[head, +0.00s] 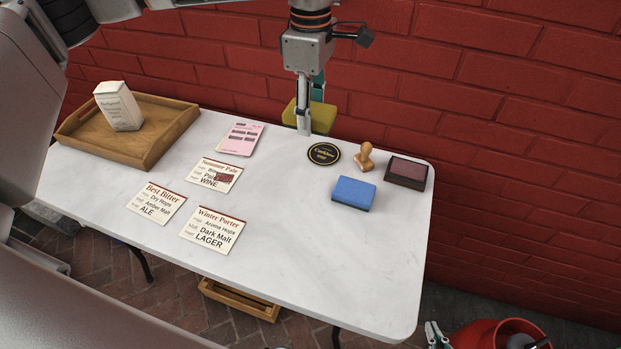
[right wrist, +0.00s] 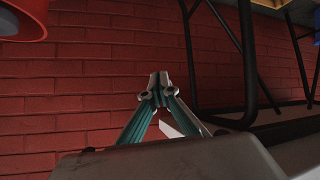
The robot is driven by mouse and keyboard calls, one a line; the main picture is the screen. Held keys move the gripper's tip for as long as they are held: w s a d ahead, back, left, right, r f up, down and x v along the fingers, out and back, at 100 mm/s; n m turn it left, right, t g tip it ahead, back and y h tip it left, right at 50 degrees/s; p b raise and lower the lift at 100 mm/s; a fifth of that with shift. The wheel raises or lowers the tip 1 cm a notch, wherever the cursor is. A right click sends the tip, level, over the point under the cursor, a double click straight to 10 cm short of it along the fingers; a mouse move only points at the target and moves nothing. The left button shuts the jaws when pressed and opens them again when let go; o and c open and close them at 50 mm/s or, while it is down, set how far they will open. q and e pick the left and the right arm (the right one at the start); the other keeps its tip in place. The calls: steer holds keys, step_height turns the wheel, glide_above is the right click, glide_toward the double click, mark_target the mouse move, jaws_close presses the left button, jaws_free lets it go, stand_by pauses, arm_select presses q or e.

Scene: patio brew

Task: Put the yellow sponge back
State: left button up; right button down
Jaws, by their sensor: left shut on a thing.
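The yellow sponge (head: 322,117) is at the table's far edge in the head view, partly hidden by my left gripper (head: 309,112). My left gripper reaches down from the top and is shut on the sponge. I cannot tell whether the sponge touches the table (head: 300,270). A blue sponge (head: 353,194) lies on the table nearer the front right. My right gripper (right wrist: 157,82) is shut and empty in the right wrist view, low beside the table; part of it also shows at the head view's bottom right.
A round black coaster (head: 323,154), a wooden stamp (head: 364,157) and a dark ink pad (head: 405,172) lie close to the left gripper. Several cards, a pink sheet (head: 241,139) and a wooden tray (head: 177,127) with a white carton (head: 118,106) are leftward. The front right tabletop is clear.

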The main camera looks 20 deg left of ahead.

★ ★ ★

• [Exercise brief] Scan the material above for the string "ahead" and return the lines that hold it.

• [Response to this task]
The robot is driven by mouse and keyboard calls, one a line; the main picture is the screen. Held keys move the gripper's tip for as long as they are held: w s a d ahead, back, left, right, r f up, down and x v along the fingers, out and back, at 100 mm/s; n m turn it left, right, t g tip it ahead, back and y h tip it left, right at 50 degrees/s; p b raise and lower the lift at 100 mm/s; a fifth of that with shift. The wheel raises or lowers the tip 1 cm a notch, wherever the cursor is. A right click sends the tip, level, over the point under the cursor, a double click straight to 10 cm short of it along the fingers; a mouse move only points at the target and moves nothing. The left button shuts the jaws when pressed and opens them again when let go; o and c open and close them at 50 mm/s or, while it is down, set how far they will open. q and e pick the left and the right arm (the right one at the start); the other keeps its tip in place. The calls: steer holds keys, step_height turns the wheel, glide_above is the right click, glide_toward the double click, mark_target the mouse move, jaws_close presses the left button, jaws_free lets it go, stand_by pauses, arm_select presses q or e.
The main camera looks 20 deg left of ahead.

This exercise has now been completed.